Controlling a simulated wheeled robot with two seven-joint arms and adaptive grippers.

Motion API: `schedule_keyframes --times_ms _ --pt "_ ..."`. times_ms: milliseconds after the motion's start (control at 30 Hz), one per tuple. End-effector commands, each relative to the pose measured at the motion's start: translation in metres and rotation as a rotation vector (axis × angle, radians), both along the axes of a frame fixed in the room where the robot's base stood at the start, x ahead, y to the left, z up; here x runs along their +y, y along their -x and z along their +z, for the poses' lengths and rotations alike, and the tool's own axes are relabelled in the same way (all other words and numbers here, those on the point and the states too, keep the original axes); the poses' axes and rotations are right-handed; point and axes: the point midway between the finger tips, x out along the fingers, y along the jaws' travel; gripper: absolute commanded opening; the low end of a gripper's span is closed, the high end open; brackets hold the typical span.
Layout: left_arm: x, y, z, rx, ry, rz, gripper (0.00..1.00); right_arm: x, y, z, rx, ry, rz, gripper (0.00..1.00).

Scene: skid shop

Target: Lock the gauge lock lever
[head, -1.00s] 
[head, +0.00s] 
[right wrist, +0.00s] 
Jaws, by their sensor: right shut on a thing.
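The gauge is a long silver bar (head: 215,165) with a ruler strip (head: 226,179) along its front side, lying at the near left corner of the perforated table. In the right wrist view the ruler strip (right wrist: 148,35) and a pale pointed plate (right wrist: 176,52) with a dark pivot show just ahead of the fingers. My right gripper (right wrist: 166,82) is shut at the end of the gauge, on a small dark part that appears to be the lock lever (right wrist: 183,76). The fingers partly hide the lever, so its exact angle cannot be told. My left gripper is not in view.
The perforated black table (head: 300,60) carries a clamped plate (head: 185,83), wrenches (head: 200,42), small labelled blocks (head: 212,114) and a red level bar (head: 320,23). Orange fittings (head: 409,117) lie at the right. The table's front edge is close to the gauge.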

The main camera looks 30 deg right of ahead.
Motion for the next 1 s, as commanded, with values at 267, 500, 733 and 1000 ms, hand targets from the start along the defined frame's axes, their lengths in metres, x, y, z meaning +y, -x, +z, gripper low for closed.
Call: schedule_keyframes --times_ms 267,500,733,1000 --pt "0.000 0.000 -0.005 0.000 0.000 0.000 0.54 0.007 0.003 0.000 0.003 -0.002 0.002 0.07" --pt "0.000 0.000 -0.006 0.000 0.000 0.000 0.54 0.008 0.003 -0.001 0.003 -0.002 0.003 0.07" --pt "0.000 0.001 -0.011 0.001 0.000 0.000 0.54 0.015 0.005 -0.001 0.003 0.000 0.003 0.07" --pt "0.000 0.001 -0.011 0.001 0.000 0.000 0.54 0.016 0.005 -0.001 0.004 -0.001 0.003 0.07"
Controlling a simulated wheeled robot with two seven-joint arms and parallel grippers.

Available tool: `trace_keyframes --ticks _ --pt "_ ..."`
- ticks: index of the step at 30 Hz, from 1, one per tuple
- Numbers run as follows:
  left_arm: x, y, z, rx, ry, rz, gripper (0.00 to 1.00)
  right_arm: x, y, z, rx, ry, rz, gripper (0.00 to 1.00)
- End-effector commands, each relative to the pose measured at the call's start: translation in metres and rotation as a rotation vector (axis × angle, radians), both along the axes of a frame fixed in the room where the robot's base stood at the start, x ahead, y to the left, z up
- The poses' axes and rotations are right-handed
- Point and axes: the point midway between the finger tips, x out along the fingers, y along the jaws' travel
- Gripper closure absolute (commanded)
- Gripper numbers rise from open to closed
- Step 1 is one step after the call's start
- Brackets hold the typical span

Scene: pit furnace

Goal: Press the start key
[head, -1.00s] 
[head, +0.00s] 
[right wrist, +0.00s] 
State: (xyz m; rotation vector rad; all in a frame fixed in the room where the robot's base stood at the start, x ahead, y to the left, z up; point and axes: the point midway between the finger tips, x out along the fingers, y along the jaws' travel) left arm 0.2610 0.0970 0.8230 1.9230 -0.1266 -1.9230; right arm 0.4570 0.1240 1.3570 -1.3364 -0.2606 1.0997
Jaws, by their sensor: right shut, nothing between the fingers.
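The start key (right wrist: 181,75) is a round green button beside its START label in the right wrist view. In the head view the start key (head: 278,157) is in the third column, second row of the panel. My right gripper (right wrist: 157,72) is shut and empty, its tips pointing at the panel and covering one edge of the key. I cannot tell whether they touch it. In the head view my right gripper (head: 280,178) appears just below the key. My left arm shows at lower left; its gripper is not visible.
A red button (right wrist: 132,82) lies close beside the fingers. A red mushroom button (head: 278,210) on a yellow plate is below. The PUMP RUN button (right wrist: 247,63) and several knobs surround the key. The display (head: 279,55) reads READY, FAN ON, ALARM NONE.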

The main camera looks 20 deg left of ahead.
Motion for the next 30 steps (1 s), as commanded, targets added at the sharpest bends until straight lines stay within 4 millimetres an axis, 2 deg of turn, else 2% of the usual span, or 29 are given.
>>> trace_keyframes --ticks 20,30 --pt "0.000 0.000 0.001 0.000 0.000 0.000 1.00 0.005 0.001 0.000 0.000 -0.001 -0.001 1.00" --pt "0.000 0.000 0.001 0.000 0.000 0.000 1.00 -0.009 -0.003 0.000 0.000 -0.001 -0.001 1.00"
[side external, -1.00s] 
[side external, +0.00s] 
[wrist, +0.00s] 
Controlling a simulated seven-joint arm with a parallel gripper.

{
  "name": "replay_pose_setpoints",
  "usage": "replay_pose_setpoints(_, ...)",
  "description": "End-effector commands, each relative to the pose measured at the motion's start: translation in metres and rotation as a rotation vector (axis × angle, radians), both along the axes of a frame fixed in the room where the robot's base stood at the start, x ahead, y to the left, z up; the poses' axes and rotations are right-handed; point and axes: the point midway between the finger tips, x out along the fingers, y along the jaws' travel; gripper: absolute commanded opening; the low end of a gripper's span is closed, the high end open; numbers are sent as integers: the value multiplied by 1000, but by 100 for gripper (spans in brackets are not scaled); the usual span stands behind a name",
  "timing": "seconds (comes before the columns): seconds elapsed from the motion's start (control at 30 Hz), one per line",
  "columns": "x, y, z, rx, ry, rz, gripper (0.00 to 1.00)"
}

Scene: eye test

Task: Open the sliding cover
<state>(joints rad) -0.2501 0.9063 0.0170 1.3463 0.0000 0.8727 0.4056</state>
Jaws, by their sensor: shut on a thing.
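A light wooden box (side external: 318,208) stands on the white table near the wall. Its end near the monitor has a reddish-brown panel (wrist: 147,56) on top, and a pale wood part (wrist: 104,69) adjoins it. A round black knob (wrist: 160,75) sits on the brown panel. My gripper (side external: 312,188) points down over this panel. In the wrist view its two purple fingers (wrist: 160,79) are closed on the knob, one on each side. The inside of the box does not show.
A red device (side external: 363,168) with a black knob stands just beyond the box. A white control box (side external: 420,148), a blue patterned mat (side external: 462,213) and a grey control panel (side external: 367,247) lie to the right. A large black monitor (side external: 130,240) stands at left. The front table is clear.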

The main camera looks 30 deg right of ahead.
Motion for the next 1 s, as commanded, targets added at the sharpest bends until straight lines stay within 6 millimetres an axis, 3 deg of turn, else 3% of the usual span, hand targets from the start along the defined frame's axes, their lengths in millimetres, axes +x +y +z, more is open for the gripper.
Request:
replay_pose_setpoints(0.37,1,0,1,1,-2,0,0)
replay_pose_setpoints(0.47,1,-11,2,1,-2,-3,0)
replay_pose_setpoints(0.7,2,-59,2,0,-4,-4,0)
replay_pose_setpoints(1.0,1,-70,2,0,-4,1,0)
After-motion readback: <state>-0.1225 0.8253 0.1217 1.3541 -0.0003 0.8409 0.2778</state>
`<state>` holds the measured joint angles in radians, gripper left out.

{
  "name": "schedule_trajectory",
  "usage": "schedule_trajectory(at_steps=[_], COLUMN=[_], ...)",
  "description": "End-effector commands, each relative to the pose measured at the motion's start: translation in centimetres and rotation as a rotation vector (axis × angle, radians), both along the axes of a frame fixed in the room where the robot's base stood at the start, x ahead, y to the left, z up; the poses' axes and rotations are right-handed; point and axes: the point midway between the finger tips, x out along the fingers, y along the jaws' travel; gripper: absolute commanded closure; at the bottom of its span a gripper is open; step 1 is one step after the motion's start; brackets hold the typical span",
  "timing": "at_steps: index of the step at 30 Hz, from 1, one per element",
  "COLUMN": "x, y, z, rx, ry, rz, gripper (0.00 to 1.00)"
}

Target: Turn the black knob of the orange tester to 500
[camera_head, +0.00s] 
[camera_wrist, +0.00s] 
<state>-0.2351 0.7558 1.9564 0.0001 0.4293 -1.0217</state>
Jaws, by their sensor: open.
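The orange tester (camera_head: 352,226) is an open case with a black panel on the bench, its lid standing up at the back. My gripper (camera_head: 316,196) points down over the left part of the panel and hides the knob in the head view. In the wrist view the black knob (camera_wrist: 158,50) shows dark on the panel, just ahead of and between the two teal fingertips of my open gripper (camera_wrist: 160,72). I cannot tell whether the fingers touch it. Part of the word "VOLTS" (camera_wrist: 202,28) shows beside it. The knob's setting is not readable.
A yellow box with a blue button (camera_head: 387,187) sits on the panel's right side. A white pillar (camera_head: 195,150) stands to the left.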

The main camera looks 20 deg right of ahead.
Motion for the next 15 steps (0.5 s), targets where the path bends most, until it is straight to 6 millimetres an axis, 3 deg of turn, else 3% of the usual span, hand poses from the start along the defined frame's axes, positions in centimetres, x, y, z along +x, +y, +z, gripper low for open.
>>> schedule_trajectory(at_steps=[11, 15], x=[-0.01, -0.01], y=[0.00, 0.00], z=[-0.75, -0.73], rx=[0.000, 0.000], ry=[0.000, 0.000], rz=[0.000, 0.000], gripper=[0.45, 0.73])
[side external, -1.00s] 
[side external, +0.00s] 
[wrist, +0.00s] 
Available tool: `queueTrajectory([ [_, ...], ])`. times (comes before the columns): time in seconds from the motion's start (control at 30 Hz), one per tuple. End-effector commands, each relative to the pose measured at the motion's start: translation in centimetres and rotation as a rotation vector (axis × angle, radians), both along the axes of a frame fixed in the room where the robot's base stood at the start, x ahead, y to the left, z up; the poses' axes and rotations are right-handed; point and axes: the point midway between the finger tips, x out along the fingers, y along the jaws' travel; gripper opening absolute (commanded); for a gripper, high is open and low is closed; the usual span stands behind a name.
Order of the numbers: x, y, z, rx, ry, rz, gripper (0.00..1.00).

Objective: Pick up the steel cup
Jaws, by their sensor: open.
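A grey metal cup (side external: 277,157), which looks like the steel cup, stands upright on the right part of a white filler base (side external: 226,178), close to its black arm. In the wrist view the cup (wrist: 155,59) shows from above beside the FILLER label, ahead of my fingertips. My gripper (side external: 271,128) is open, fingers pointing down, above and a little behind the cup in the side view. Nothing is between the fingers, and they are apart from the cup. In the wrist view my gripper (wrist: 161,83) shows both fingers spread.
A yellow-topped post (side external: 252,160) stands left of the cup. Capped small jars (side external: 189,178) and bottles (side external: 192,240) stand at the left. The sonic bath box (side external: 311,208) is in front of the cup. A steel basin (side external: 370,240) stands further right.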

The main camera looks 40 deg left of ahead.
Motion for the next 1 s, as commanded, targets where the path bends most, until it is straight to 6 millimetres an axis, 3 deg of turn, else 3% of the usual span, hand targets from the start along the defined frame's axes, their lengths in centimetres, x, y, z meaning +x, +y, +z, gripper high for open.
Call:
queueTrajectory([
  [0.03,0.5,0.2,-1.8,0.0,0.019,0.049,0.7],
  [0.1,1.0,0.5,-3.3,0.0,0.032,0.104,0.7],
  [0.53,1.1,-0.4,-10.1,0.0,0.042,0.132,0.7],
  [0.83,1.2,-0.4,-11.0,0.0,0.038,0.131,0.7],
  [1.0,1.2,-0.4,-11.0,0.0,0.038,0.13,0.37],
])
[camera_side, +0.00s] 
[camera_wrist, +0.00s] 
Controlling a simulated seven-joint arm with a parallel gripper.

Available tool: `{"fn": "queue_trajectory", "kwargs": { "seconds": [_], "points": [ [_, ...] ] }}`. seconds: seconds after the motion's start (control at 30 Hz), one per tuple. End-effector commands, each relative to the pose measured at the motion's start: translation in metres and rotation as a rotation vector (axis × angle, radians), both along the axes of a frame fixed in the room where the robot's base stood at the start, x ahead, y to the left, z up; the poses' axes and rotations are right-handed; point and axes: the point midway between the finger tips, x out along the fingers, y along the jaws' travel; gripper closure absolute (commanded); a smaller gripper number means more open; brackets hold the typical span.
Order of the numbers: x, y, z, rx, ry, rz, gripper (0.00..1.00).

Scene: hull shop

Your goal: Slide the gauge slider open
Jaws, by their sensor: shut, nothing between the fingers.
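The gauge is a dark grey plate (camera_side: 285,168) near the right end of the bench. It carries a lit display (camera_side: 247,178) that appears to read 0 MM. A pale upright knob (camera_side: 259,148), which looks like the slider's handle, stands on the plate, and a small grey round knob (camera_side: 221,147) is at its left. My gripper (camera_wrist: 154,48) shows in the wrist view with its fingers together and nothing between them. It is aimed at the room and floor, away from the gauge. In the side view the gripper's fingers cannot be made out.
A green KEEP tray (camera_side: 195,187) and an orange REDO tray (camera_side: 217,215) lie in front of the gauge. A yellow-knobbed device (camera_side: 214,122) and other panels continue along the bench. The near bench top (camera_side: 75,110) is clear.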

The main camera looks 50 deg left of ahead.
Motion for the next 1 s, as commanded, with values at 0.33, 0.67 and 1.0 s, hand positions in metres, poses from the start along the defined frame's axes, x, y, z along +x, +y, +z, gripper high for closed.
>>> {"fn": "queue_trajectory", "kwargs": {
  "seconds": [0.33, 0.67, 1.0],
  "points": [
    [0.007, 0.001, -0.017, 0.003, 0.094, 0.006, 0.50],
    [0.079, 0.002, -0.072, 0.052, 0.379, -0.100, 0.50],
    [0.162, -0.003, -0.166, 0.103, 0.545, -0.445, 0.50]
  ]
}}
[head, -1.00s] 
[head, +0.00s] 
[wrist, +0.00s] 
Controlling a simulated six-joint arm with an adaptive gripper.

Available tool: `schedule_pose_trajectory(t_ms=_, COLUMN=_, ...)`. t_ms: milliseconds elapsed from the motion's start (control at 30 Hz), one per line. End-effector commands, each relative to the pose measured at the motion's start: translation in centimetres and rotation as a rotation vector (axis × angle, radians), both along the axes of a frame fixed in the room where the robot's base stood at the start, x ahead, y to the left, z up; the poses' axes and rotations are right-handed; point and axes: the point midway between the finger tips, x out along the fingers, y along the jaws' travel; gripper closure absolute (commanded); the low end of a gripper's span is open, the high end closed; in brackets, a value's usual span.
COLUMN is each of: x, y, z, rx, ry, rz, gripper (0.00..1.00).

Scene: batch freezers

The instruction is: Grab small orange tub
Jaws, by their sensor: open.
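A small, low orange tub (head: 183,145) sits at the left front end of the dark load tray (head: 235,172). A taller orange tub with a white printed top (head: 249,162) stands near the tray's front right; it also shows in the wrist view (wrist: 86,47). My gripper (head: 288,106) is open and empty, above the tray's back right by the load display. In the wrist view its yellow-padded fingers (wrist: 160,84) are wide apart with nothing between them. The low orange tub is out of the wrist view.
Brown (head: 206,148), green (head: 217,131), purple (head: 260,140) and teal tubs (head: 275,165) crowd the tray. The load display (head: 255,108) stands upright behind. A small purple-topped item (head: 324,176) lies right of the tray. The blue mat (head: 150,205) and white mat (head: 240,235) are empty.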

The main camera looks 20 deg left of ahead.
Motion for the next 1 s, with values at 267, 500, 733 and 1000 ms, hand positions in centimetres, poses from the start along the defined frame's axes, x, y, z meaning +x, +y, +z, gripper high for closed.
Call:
□ □ □ □
Search the data for the string "seven" and copy each line where it appears.

▶ **PROBLEM SOLUTION**:
Controlling a simulated wheeled robot with two seven-joint arms and adaptive grippers.
Controlling a simulated wheeled robot with two seven-joint arms and parallel grippers.
Controlling a simulated seven-joint arm with a parallel gripper.
Controlling a simulated seven-joint arm with a parallel gripper.

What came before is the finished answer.